### PROBLEM TO SOLVE
Among the lines below, count those with "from". Give the total alone.

### MATERIAL PROVIDED
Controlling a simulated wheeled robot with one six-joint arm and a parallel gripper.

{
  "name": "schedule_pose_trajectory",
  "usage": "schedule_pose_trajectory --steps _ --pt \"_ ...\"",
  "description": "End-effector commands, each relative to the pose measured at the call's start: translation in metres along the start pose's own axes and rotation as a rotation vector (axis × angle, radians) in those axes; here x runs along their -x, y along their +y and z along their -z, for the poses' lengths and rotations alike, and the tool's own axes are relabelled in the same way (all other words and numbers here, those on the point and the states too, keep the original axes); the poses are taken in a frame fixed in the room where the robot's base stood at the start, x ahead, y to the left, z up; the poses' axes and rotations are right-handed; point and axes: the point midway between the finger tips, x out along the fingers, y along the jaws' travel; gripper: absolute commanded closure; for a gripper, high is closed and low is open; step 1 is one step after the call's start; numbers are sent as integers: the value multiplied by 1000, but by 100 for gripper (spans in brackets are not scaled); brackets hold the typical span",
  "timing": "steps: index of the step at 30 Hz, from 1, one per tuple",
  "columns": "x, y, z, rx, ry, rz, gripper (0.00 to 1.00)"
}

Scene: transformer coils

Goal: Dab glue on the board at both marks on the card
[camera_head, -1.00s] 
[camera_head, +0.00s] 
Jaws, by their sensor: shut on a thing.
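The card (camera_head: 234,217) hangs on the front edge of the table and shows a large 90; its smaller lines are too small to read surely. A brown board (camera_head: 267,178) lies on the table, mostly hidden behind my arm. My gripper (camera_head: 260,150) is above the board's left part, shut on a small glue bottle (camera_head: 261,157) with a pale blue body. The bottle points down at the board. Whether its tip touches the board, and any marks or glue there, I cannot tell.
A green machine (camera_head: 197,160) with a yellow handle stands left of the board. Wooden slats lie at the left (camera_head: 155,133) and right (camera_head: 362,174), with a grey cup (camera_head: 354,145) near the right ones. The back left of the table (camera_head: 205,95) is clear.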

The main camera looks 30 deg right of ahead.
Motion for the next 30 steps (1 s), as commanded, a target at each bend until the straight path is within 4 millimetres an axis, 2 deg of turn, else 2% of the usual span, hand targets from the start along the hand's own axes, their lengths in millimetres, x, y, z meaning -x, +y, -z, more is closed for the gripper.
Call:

### THE COMPLETED TASK
2